I don’t know if I can handle the rejection. I’m not talking about the inevitable rejection emails, I’m talking full-on realization that this one is just not good enough – it’s time to move on.

I’m paralyzed at the thought of handing out copies to the friends and family I asked to be peer-readers. I’m sick to my stomach knowing that a handful of chapters lie with a good friend, cousin and artist who, for some ridiculous and unknown reason, has volunteered to illustrate what lies within my pages. I’m stuck here at the computer, on the day I set to finish my revisions, typing to you instead of doing the work that needs to be done.

I don’t think I’ll ever be ready.

But that’s the whole point, isn’t it? Is anyone ever ready? One could argue that most people don’t even attempt their dreams. I’ve opened that door – I’ve started my attempt. What happens if there’s no bottom to this chasm after I finish this leap?

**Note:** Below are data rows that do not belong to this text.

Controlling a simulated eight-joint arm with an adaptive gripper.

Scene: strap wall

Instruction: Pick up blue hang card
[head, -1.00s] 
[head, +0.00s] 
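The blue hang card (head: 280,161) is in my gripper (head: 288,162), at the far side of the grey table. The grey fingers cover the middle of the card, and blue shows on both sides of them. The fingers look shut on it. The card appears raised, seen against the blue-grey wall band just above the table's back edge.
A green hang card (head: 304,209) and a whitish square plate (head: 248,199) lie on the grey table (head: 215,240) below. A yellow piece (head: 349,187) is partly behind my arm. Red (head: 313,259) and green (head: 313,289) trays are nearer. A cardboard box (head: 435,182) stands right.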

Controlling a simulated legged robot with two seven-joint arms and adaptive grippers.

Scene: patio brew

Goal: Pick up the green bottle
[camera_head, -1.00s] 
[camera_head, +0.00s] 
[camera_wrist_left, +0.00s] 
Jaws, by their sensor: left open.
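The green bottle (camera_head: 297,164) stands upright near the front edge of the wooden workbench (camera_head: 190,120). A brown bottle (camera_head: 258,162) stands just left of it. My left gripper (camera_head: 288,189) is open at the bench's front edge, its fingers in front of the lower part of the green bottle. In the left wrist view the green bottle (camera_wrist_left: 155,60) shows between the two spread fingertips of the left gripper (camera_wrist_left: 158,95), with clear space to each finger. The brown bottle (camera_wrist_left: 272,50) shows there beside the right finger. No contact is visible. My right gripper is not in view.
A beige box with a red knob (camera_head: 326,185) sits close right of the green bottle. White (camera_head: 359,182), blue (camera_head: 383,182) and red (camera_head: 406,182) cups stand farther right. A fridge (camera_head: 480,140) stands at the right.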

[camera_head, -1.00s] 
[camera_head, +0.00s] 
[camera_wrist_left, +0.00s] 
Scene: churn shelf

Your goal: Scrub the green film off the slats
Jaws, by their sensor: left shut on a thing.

I’m never going to know until I try.

So here goes…

Minutes to midnight

I’m not going to lie. As a yet-to-be-published author, I’m starting to panic a little bit. A lot of things point to the fact that the publishing industry is, in the very least, changing. It has been my life-long dream to have a traditionally published novel – in hard copy, where I can flip open the cover and smell the pages and admire the layout design.

I’m starting to feel the pressure to get my book finished and out there before the entire collapse of the printed book. (Melodramatic, much? Shush.) Heck, even I have purchased an eReader, and I always swore that it would be a “when-hell-freezes-over” sort of situation. (Although, I must admit, I still haven’t used the darn thing much.)

eBook sales are going up, up, up and big chain stores such as Borders are closing down, down, down.

A friend of mine has suggested that traditional publishing will not die, but that the mass-marketed paperback (which sells for about the same price or more than an easy-to-download eBook) will. More special prints. Less opportunities for new authors.

What do you think – do you think the printed word is doomed? If so, what do you think would happen to all of that fantastic content if the digital world died?